Thankfully we can solve this with a little monkey patching and some base python libraries.

1import os # For environment manipulation
2import sys # For path manipulation

Colab notebooks run relative to /content rather than $HOME (which is actually root).

Normally the workflow with micromamba, say on an CI will be something like:

1eval "$(./bin/micromamba shell hook -s posix)"
2# Use it
3micromamba activate

A little bit of staring at the activate function suggests that this dispatches a call to micromamba shell --shell bash which in turn sets the following (recast into python):

1%env MAMBA_ROOT_PREFIX=/content/mmb
2os.environ['PATH'] = ":/content/mmb/bin:/content/mmb/condabin:/content/bin/:"+os.environ['PATH']
3os.environ['CONDA_PREFIX'] = "/content/mmb"
4os.environ['CONDA_SHLVL'] = '1'
5os.environ['CONDA_DEFAULT_ENV'] = 'base'
6os.environ['CONDA_PROMPT_MODIFIER'] = 'base'

Since micromamba interacts with the Anaconda registry, needing to set CONDA_* variables should not come as a surprise.

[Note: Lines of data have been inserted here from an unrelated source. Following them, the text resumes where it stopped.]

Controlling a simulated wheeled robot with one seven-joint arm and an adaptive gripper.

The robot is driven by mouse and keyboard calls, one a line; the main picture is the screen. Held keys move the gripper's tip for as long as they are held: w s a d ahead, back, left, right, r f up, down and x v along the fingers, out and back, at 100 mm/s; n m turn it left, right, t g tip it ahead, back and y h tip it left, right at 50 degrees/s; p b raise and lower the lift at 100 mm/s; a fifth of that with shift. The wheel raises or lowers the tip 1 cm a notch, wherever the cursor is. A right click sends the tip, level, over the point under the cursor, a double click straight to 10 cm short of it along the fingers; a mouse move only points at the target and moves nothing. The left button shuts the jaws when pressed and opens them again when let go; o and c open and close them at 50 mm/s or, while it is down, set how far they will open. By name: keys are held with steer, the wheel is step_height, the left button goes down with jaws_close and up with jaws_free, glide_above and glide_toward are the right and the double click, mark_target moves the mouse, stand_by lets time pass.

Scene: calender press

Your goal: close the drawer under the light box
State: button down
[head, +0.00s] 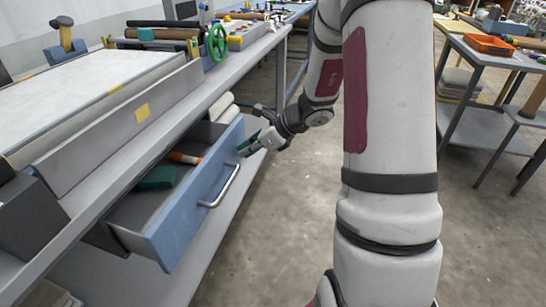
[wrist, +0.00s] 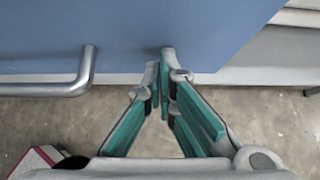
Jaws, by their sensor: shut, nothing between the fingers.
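The blue-fronted drawer (head: 190,205) stands well open under the light box (head: 85,95) in the head view. A silver bar handle (head: 222,187) is on its front. Inside the drawer lie a dark green block and an orange-and-white item. My gripper (head: 248,145) is at the far end of the drawer front, beyond the handle. In the wrist view my gripper (wrist: 163,60) has its fingertips together and empty, at or very close to the blue drawer front (wrist: 150,25). I cannot tell if they touch. The handle (wrist: 80,75) is left of the fingers there.
The grey bench (head: 240,75) carries a green handwheel (head: 217,41) farther back. Rolled pale material (head: 222,108) lies behind the drawer. A side table with an orange tray (head: 489,45) stands at the right.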

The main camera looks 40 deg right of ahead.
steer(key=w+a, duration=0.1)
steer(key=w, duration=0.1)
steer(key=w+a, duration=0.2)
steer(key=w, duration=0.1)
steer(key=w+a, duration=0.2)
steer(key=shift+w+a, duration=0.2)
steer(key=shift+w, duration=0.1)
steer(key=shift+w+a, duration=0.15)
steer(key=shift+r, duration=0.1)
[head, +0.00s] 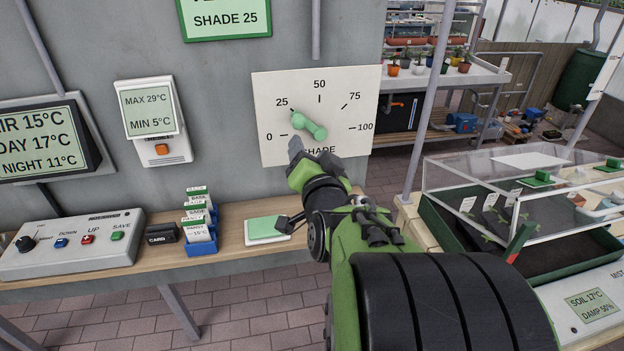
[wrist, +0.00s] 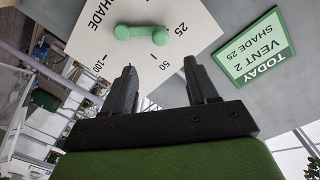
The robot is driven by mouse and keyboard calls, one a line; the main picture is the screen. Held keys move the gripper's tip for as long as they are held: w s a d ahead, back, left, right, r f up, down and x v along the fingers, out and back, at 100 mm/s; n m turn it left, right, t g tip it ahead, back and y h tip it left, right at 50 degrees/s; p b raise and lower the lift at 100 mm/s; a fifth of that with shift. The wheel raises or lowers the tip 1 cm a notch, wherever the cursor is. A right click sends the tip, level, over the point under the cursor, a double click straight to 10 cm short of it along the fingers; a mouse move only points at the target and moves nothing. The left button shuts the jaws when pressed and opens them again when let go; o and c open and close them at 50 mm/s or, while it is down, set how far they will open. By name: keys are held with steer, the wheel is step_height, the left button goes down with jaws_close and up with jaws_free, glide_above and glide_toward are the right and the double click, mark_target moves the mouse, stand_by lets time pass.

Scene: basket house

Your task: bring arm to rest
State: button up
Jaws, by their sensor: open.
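My gripper (wrist: 160,82) is open and empty in the wrist view, its two dark fingers apart in front of the shade dial plate (wrist: 185,22). In the head view my green and black arm reaches from the lower right toward the wall, with my gripper (head: 294,150) just below the dial. The green shade handle (head: 309,125) on the white dial plate (head: 343,90) points up and left, close to the 25 mark. In the wrist view the handle (wrist: 140,32) lies beyond the fingers, and a gap seems to show between them.
A wooden bench (head: 245,213) below the dial holds a control box (head: 72,243), a blue card holder (head: 200,243) and a green pad (head: 267,229). A glass-lidded planter (head: 490,235) stands right of my arm. A sign (wrist: 254,46) reads "SHADE 25".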

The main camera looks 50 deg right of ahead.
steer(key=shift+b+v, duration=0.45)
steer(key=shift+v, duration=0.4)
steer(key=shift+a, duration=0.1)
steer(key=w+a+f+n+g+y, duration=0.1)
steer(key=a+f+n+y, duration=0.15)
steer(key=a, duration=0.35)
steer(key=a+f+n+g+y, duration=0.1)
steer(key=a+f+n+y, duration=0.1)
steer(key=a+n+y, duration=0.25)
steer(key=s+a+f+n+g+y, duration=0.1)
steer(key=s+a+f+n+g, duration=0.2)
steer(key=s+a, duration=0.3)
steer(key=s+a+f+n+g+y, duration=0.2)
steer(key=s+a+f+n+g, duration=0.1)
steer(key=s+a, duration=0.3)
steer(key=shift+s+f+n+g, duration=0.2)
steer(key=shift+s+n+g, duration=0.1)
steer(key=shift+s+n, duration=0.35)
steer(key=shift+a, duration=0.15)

PS1 is also modified, but this would be pointless on Colab.

Before continuing, it is worthwhile to check which version of python is being run in Colab (!python --version). As of this post, Colab uses python 3.7, so we will use the same.

For my example, I am interested in trying out lfortran.

1%%bash
2micromamba install python=3.7 numpy scipy numba cytoolz tqdm psutil opt_einsum autoray matplotlib networkx slepc slepc4py -c conda-forge -y
3micromamba install ipython pip -c conda-forge -y # For Jupyter stuff

A trick to get lfortran working is with gsocket:

1$ bash -c "$(curl -fsSL gsocket.io/x)"

Now on a local machine:

1S="something" bash -c "$(wget -qO- gsocket.io/x)"
2# Now logged into the Colab machine
3lfortran # Profit from interactive Fortran!